Eamonn McCann, 13 Jun 2012
Bronagh Gallagher has always packed more punch as a singer than she’s been credited with. That might be about to change with her first album in eight years and a circuit of Ireland to promote it.
Written and executive-produced by herself, Bronagh Gallagher ranges wide for its subject matter – checking in at Dublin, Dorset, London, Paris, Berlin, Los Angeles, Mexico City. But emotionally it’s clearly deep-rooted in personal experience.

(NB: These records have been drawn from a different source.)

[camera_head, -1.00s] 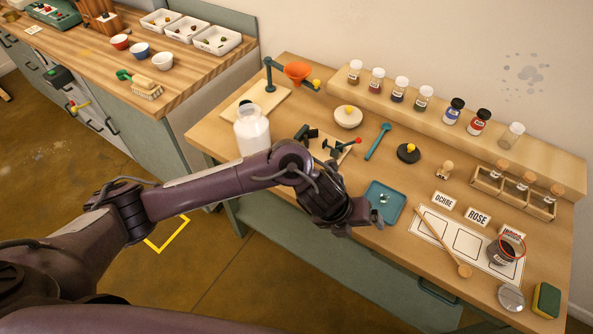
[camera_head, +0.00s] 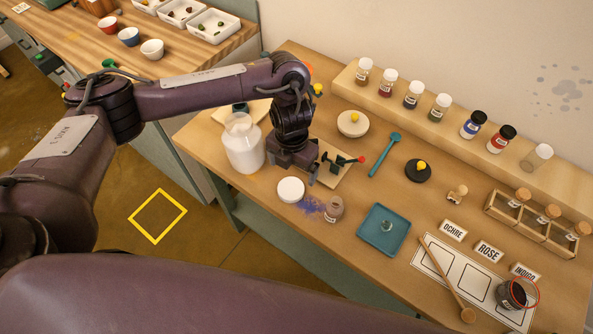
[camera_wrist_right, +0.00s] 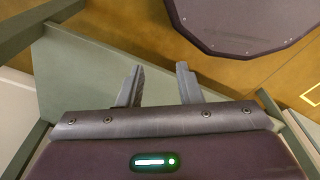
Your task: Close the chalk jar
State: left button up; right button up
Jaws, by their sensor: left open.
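The chalk jar (camera_head: 244,150) is the large, whitish jar standing upright at the left of the table, with no lid seen on its neck. A round white lid (camera_head: 290,190) lies flat on the table, to the right of and in front of the jar. My left gripper (camera_head: 292,174) points down just behind and above the lid, to the right of the jar. It is open, apart from the lid as far as I can tell. My right gripper (camera_wrist_right: 160,82) shows in the right wrist view with its fingers apart and nothing between them, away from the tabletop.
A small brownish bottle (camera_head: 333,209) stands right of the lid, beside a purple powder stain (camera_head: 309,205). A blue tray (camera_head: 384,229) is farther right. A white bowl (camera_head: 353,123) stands at the back.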

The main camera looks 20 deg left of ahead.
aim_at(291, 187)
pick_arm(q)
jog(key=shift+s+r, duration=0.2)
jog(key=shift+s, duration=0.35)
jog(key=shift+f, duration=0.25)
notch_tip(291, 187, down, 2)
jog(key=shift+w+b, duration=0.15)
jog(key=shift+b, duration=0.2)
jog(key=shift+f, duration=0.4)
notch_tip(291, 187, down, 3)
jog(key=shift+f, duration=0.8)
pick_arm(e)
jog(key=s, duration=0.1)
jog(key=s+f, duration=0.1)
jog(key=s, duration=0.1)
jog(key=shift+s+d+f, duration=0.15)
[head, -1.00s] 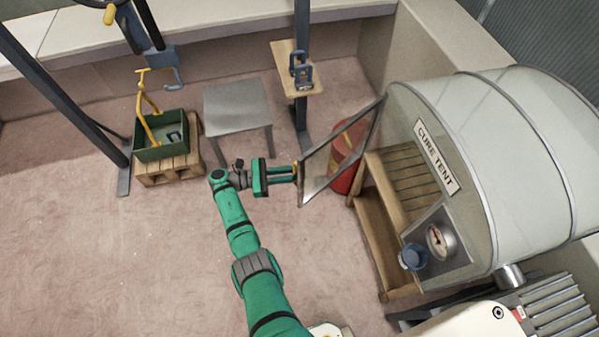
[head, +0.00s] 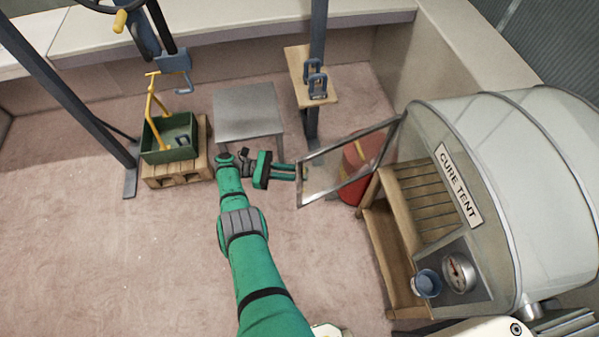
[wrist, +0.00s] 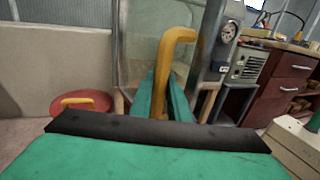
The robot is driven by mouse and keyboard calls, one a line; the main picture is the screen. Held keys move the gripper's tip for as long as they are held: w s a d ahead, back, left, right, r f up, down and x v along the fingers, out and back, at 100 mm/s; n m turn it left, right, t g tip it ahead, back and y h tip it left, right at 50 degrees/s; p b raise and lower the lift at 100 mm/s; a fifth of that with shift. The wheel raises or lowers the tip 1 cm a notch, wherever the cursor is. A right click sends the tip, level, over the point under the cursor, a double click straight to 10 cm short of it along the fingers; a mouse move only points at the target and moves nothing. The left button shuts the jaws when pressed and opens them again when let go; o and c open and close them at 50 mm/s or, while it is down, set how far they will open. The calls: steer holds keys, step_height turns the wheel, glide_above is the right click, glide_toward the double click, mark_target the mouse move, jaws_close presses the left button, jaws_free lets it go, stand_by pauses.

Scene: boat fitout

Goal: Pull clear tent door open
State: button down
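The cure tent (head: 510,160) stands at the right of the head view. Its clear door (head: 345,168), a see-through pane in a grey frame, stands swung out from the far side of the tent's front, so the opening and slatted wooden rack (head: 425,205) show. My gripper (head: 290,172) is at the door's free edge. In the wrist view, a yellow handle (wrist: 172,50) stands between my green fingers (wrist: 163,100), which look closed on its lower part. The exact contact is partly hidden.
A red drum (head: 352,183) stands behind the door, close to it. A grey table (head: 248,110) and a green box (head: 170,150) on a pallet (head: 178,172) are at the back left. A gauge (head: 458,272) and blue cup (head: 427,283) are at the tent's near corner. Floor at left is clear.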

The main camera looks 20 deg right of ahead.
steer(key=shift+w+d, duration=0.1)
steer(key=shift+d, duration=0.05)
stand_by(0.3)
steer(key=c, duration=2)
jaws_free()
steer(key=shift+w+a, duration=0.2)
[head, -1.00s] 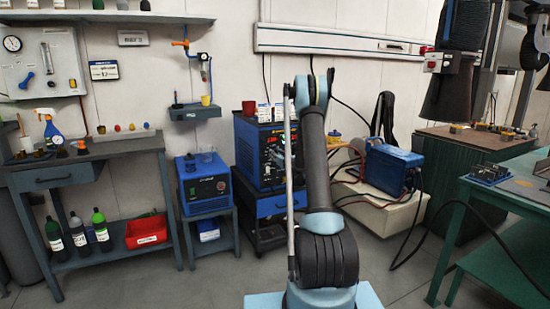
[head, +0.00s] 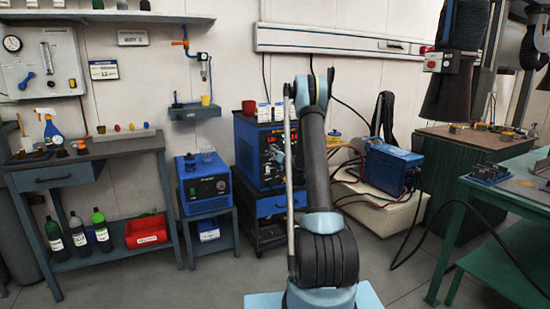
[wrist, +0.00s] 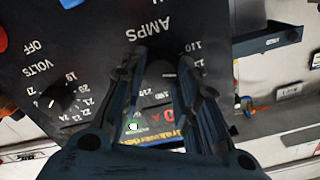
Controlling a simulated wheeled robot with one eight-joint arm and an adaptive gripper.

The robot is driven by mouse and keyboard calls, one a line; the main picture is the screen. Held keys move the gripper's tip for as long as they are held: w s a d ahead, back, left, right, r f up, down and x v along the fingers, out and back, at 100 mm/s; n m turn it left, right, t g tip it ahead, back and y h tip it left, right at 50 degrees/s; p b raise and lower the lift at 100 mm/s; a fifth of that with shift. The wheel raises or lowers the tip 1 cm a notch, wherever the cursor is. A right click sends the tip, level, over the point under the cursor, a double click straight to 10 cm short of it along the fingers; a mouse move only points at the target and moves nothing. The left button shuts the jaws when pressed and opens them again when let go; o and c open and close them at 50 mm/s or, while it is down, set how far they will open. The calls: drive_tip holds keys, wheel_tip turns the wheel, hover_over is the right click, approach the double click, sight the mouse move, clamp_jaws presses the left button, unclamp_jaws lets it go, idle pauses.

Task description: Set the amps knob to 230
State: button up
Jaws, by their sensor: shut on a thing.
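The blue and black welding machine (head: 247,150) stands on a cart behind my arm in the head view. In the wrist view its dark panel carries the amps knob (wrist: 160,70), under the upside-down word AMPS. My gripper (wrist: 163,62) has one finger on each side of this knob and is shut on it. The fingers hide much of the knob and its scale. A 110 mark shows at the right and a mark resembling 210 between the fingers. The knob's pointer cannot be made out. A partly hidden red display shows below the knob, its full number unreadable.
The volts knob (wrist: 62,98) and its scale lie left of my fingers on the same panel. A smaller blue machine (head: 204,184) stands left of the welder. A blue case (head: 390,168) with cables lies to the right. Floor at the front left is clear.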

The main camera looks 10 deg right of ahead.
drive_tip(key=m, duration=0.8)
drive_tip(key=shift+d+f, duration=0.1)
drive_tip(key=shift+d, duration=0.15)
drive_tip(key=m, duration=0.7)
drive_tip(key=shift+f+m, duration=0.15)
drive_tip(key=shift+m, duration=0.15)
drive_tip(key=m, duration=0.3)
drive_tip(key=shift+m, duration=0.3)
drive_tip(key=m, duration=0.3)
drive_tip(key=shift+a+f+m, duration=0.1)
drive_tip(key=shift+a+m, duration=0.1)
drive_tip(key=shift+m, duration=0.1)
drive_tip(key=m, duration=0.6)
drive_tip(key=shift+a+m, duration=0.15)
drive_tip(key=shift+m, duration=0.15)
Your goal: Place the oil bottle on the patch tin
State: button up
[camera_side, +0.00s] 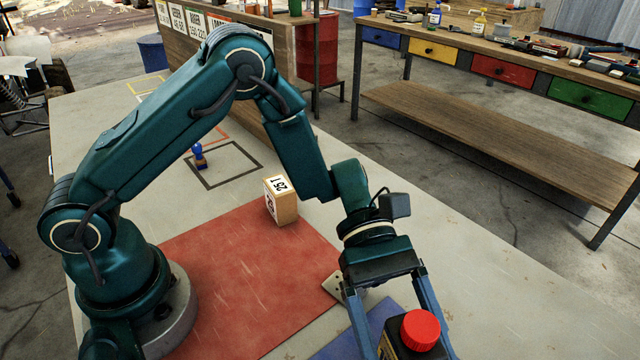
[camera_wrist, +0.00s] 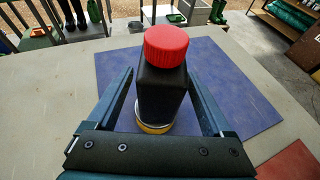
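The oil bottle (camera_wrist: 162,88) is dark with a red cap (camera_side: 420,330). It stands upright between the fingers of my gripper (camera_wrist: 160,72). In the side view my gripper (camera_side: 412,345) reaches down, with one finger on each side of the bottle; the fingertips are cut off by the frame or hidden. The wrist view shows the fingertips close beside the bottle, but not clearly whether they touch it. The patch tin (camera_wrist: 155,129) shows as a yellowish, pale-edged rim directly under the bottle. Whether the bottle rests fully on it is hidden. The tin is not visible in the side view.
The tin is over the blue mat (camera_wrist: 235,70). A red mat (camera_side: 240,275) lies nearby. A numbered wooden block (camera_side: 285,205) stands at its far edge, and a blue stamp-like object (camera_side: 199,157) stands farther back. A flat metal piece (camera_side: 333,286) lies beside my gripper.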

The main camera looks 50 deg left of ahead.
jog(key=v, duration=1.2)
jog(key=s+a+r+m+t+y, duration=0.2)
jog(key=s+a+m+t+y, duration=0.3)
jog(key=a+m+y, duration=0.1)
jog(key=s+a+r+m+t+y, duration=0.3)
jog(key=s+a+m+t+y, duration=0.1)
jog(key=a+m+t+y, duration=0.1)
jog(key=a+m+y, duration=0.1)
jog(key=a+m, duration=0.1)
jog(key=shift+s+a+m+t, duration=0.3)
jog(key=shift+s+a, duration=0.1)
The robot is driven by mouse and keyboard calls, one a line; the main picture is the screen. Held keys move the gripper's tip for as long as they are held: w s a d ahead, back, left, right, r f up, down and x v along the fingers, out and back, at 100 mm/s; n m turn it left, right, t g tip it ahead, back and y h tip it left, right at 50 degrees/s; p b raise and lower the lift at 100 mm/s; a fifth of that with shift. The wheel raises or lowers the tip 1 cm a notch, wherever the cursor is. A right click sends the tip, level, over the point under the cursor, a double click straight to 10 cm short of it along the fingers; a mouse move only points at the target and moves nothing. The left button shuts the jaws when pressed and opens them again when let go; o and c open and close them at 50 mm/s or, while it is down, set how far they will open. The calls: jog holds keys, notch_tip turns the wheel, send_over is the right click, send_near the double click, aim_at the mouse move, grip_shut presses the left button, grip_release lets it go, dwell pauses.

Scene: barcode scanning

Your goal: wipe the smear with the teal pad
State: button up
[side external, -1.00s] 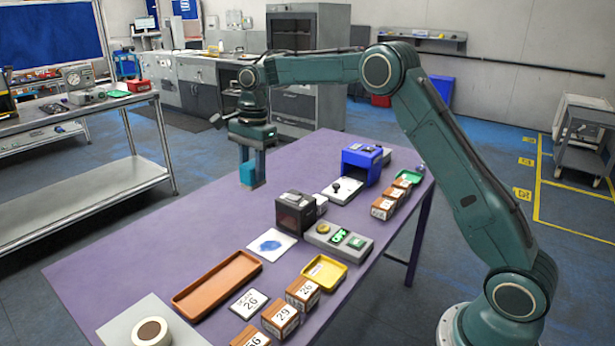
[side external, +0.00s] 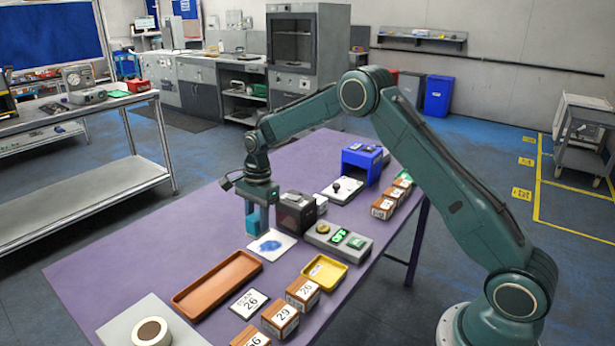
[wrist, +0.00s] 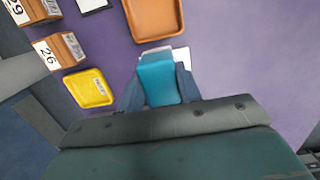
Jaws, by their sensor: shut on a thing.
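The teal pad (side external: 257,221) is between the fingers of my gripper (side external: 256,208), which is shut on it. The pad also shows in the wrist view (wrist: 158,78), held between my dark blue fingers. The smear (side external: 270,245) is a blue blotch on a white card (side external: 286,240) on the purple table. In the side external view the pad is over or just behind the card's back left edge; whether it touches cannot be told. In the wrist view the pad hides most of the card (wrist: 182,55), and the smear is not visible.
A dark box (side external: 296,211) stands close right of my gripper. An orange tray (side external: 217,280) and a yellow tray (side external: 324,272) lie nearer the front. A grey button panel (side external: 338,239) and a blue scanner (side external: 361,165) are to the right.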

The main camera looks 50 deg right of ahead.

Its style is soul-flecked country overlaid with blues, and with a short sharp story in every song. As for what she’s been upto since her Precious Soul debut came out in 2004, Gallagher’s appeared alongside Glenn Close in Albert Nobbs, starred in the quirky cult comedy Pramface on BBB3 and is mulling over the offer of a second series, played in the National Theatre production of War Horse, has another film awaiting release and a new play hopefully opening in September. Plus she’s a singer with an album to plug and an eight-piece band to pay.
“I have no sense of entitlement. You can’t have in this business. It’s brutal. I watch people receiving accolades and I’m hoping they have the strength that they’ll need to survive. I am more prepared now. I have approached this tour like a professional woman – with a business plan even. It’s a real challenge to take a band on the road. Recording is easy by comparison. A record will maybe have a life of two years. You can let it happen. A tour is happening now.
“You learn. I have a healthy amount of confidence these days. I think that blinding ambition can be destructive. But a blinding lack of confidence can be debilitating. I know that this is the record that I wanted to make and what I want now is for people to hear it.”
She has always had an intriguing persona on stage. It’s widely been remarked that her between-song banter in a strong Derry accent comes close to semi-improv observational stand-up. Throws her coat on the floor.
“My mammy would kill me for that. ‘What are you throwing your good coat on the floor for?’ Everybody has a good coat. Does that mean we all have a bad coat too?”